What does Suyuan give Jing-mei in "Two Kinds" by Amy Tan?
In the story "Two Kinds," Jing-mei and her mother have a conflicted relationship because Jing-mei's mother tries to turn her into a prodigy. Although Jing-mei initially complies with her mother's efforts, she soon discovers she cannot live up to her mother's demands. The sticking point becomes piano playing. Jing-mei's mother is sure her daughter has enough natural talent to be a prodigy — if she only wanted to be one and if she would try. Jing-mei thinks her mother doesn't like her the way she is and that her mother wants to change her into something she's not. Jing-mei only half-heartedly learns to play the piano, and when she embarrasses herself at a recital, she refuses to keep practicing. This leads to a heated confrontation, after which Jing-mei's mother never asks her daughter to play piano again. It's poignant, then, that on Jing-mei's thirtieth birthday, her mother offers to give her the piano as a birthday present. Jing-mei doesn't take the piano at first, but she is moved that her mother would offer it to her. After her mother's death, Jing-mei has the piano tuned and tries playing the piece that she tripped up on at the recital, and finds she is able to play fairly easily, suggesting Jing-mei actually did have talent when she was younger, but chose not to use it as a way of asserting her will over her mother's.

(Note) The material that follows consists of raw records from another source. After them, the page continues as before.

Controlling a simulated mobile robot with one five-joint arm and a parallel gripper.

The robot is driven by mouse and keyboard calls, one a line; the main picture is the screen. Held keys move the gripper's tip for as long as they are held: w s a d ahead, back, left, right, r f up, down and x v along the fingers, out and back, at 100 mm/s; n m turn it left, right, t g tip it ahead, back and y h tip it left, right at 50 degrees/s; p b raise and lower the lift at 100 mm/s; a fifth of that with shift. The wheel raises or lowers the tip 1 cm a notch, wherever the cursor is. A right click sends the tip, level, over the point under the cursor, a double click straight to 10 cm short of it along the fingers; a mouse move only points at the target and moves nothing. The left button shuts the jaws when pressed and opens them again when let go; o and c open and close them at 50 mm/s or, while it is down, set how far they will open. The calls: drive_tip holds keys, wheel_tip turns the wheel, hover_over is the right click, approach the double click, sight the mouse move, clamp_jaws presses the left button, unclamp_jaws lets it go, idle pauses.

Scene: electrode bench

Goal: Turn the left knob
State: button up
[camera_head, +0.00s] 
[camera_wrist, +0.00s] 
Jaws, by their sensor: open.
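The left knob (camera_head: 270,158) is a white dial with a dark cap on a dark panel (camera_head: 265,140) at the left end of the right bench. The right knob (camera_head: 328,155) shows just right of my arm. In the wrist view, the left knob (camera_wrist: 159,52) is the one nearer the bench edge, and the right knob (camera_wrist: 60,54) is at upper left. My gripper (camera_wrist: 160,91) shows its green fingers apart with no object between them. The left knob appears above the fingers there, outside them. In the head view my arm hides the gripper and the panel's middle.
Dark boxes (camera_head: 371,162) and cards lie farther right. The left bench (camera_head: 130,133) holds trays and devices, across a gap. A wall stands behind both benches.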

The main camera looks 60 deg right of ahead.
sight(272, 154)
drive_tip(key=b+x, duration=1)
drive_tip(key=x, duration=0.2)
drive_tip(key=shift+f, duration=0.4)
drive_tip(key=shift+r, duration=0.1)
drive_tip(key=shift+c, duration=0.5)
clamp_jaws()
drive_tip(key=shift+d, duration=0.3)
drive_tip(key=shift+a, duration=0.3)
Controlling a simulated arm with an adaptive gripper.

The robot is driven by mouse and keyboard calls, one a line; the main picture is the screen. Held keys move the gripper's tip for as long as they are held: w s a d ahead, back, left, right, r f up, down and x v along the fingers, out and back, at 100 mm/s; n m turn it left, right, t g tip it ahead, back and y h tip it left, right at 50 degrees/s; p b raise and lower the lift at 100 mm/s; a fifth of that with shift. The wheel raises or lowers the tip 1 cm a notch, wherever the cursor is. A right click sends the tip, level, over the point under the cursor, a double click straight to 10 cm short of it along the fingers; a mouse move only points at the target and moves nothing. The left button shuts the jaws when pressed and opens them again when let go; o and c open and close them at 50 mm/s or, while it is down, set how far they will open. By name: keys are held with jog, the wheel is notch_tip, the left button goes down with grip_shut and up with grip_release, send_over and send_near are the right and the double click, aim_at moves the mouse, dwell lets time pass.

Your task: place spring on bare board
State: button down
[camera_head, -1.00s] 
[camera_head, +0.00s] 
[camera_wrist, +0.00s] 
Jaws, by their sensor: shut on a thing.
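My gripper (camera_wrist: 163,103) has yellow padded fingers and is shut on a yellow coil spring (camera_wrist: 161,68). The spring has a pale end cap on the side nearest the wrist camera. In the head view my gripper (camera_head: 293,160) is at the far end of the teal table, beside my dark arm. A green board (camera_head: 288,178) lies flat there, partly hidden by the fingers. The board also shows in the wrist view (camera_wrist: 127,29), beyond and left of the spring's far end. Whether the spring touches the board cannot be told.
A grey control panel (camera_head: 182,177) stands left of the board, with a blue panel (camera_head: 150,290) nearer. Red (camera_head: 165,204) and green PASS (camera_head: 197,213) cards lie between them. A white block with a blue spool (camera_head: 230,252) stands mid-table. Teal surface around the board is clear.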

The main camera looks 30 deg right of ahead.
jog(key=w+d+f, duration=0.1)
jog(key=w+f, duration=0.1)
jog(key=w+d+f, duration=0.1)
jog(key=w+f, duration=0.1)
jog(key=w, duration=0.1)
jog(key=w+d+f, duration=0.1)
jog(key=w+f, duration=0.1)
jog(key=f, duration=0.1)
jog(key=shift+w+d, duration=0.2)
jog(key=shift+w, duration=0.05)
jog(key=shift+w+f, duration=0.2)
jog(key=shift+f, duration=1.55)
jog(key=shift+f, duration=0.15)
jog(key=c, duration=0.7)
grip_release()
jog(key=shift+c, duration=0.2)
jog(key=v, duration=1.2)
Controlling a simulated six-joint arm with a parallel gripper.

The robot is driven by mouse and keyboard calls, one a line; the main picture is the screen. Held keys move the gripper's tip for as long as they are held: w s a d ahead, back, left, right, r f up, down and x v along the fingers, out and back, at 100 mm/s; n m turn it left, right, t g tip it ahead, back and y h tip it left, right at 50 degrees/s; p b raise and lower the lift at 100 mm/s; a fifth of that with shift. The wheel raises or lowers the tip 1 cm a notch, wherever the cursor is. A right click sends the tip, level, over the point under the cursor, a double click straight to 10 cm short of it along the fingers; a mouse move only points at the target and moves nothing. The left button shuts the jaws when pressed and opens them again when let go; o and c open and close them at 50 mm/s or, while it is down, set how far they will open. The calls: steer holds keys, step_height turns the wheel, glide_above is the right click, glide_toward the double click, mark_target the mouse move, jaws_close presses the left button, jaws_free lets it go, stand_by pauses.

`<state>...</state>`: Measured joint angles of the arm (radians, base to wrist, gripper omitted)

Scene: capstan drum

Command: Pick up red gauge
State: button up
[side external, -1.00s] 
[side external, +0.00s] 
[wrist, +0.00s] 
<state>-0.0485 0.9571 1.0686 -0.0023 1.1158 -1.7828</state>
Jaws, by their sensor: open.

In "Two Kinds," Suyuan gives her daughter, Jing-Mei, a piano. This gift comes about one year after Jing-Mei has started taking piano lessons from her neighbor, Mr. Chong. Jing-Mei had no real interest in learning to play the piano; it was, in fact, an ambition of her mother's who was determined to turn her daughter into a "child prodigy."
We should view the gift of the piano, then, as symbolic of Suyuan's aspirations for her daughter. She hopes that Jing-Mei will win an upcoming talent contest but, in fact, she pressures her daughter so much that the pair argue and she never plays the piano in her childhood again. It is not until her adult years, after the death of her mother, that Jing-Mei returns to the piano. Clearly, then, this gift was bittersweet: her mother meant well by encouraging Jing-Mei to master the piano, but the manner of her expression caused serious conflict between the two women.